Today Crystal is talking about powdered eggs on her Everyday Food Storage website during her Back to School Week series. You can see her full powdered egg article here. Everyday I plan to list things I learned from that series on my blog to help me better understand it. I am pretty new to the food storage area so I hope these really help me! Recently our church took a group order for whole powdered eggs. We also had an Enrichment meeting that focused on using our food storage. They made an egg casserole that I would like to try. I have not even opened my #10 can of whole powdered eggs so I was ready to learn a few things.
Here's what I learned today:
1. Powdered eggs last 5-7 years. You should keep it in a cool dry place with the lid on after opening.
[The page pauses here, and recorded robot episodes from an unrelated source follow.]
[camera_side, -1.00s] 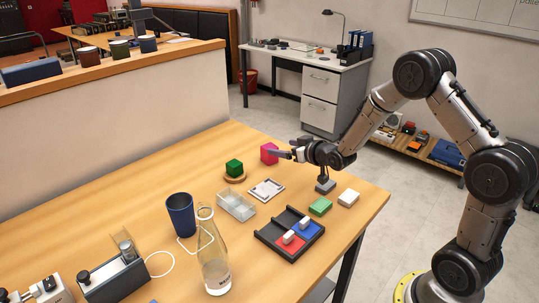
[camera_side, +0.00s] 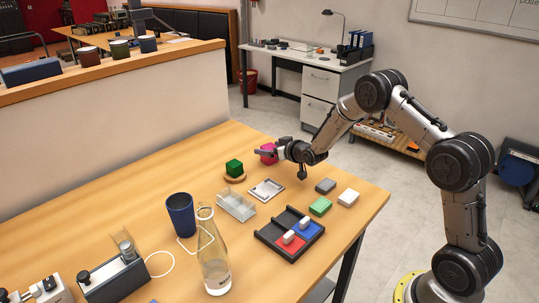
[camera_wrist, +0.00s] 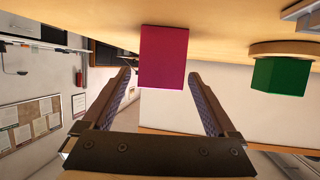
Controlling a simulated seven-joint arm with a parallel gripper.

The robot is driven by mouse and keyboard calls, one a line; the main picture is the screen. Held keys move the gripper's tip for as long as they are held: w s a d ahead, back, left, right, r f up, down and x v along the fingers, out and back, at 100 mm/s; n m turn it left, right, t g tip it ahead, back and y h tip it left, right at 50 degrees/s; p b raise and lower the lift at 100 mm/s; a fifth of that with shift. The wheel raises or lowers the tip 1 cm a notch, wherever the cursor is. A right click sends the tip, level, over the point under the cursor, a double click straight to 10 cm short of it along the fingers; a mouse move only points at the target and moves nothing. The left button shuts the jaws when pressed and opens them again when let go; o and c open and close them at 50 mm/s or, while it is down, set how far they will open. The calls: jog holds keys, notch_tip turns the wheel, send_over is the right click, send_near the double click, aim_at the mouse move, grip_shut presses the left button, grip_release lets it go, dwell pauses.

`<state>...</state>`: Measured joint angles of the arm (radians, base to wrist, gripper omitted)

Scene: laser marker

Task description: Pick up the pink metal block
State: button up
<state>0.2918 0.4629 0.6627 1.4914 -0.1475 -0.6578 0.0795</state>
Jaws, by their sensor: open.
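The pink block (camera_side: 268,152) stands on the wooden table near its far edge, partly hidden behind my gripper in the side view. In the wrist view, where the picture is upside down, the pink block (camera_wrist: 163,57) stands ahead, between the lines of the two fingers. My gripper (camera_side: 262,151) is held level and low above the table. In the wrist view my gripper (camera_wrist: 160,85) is open and empty, one finger on each side of the block's line. Whether the fingertips reach past the block's near face I cannot tell.
A green block (camera_side: 234,168) on a round wooden coaster stands left of the pink block. A white frame-like plate (camera_side: 266,190), a clear tray (camera_side: 236,205) and grey, green and white blocks lie nearer. A black tray (camera_side: 262,238), bottle (camera_side: 214,255) and blue cup (camera_side: 181,214) stand further forward.

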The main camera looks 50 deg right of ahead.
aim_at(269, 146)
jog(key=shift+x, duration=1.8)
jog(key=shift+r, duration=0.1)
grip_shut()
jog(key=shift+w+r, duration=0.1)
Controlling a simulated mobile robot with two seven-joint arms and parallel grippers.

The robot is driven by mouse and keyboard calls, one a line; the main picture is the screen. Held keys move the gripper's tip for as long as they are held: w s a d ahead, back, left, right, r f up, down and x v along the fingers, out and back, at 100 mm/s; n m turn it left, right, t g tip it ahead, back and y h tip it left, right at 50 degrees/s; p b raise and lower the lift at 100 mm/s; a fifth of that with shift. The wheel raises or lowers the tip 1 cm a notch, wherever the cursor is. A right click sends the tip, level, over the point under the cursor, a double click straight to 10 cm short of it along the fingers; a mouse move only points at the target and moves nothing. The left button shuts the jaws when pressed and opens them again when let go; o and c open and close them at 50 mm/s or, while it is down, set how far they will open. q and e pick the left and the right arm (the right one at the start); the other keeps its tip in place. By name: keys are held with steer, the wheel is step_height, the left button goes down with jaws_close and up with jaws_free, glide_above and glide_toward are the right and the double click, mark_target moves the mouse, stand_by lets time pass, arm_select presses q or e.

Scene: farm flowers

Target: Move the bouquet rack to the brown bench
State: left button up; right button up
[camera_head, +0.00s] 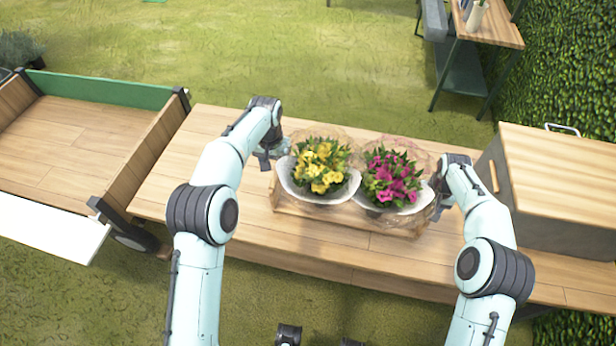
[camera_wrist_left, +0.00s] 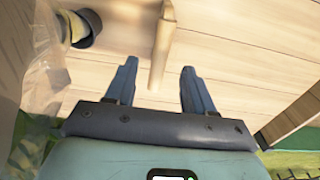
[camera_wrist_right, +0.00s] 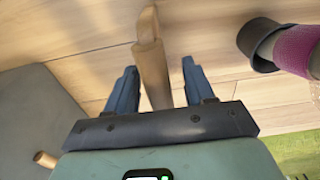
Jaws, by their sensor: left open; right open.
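The bouquet rack (camera_head: 292,212) is a low, light wooden frame on a long wooden table (camera_head: 365,262). It holds a yellow bouquet (camera_head: 322,170) and a pink bouquet (camera_head: 391,178), both in clear and pale wrapping. My left gripper (camera_head: 268,158) is open at the rack's left end. In the left wrist view a wooden rack handle (camera_wrist_left: 161,50) points between its fingers (camera_wrist_left: 158,88). My right gripper (camera_head: 440,203) is open at the right end. In the right wrist view another rack handle (camera_wrist_right: 152,70) lies between its fingers (camera_wrist_right: 160,92).
A grey box with a wooden lid (camera_head: 560,175) stands close to the right of my right gripper. A wooden cart (camera_head: 75,140) with a green board is at the left. A small wooden-topped table (camera_head: 492,24) stands at the back right by a hedge. Grass is open behind.

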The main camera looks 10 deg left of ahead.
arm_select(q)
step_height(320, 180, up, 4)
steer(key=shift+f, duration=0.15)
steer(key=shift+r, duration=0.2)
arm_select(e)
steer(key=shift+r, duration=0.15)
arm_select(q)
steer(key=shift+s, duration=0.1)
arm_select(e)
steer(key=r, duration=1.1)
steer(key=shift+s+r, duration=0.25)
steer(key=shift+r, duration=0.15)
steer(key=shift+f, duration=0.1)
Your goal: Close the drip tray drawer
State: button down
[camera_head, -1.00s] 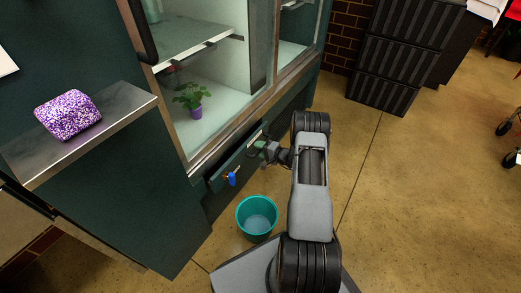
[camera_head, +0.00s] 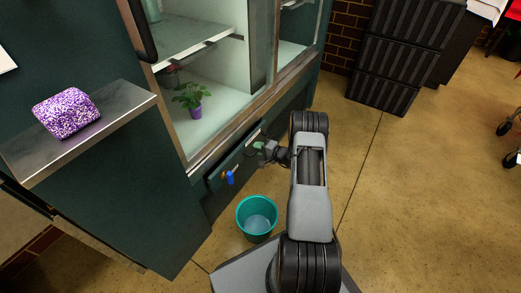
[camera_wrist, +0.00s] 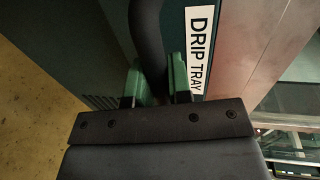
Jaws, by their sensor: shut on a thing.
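The drip tray drawer (camera_head: 219,178) is a dark green front low in the cabinet, under the glass display. It appears nearly level with the cabinet face, but whether it is fully flush cannot be told. In the wrist view, the white label (camera_wrist: 199,50) reads "DRIP TRAY". My gripper (camera_head: 261,149) is at the drawer front. In the wrist view, the green fingertips of my gripper (camera_wrist: 158,82) are on either side of the dark bar handle (camera_wrist: 150,38) and shut on it. Part of the handle is hidden behind the gripper body.
A blue-handled tap (camera_head: 230,177) sticks out at the drawer's near end. A teal bucket (camera_head: 257,217) stands on the floor below it. A purple speckled block (camera_head: 67,113) lies on a metal shelf (camera_head: 125,106) at left. The floor to the right is open.

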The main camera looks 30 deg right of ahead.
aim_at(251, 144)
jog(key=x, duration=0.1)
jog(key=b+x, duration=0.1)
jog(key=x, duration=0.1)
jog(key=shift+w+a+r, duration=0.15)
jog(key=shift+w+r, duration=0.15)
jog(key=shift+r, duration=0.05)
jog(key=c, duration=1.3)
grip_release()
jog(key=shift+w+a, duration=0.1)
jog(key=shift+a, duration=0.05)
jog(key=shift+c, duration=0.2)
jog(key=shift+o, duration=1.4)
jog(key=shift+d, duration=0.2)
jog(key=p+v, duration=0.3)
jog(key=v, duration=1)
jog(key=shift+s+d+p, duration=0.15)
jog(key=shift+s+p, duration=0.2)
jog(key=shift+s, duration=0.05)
2. Powdered eggs will save you money. Most #10 cans have about 226 eggs and the average price is $17.00 which makes 1 dozen 94 cents. We did a group order and with shipping and all we paid $16.00 a can so my eggs are an even better value!
3. 1 Tbsp.= medium egg and 2 Tbsp. = extra large egg
4. Benifets of using powdered eggs are no egg shells, they are pasteurized so no worry if you want to lick the batter, save you time because you do not have to wash your hands after cracking an egg, and you can half an egg if you need to half a recipe and have an odd number of eggs.
Some things I found on Crystal's site that I find helpful about powdered eggs:
I need to order some more powdered eggs to use with my regular recipes because it really saves money! I also learned how long they last. When our church ordered them someone asked that question and nobody knew the answer.
Questions I still have after this lesson:
After reading my new Emergency Essentials catalog, I noticed that there are seveal different powdered egg products like egg whites, scrambled eggs, etc that I need to look into more.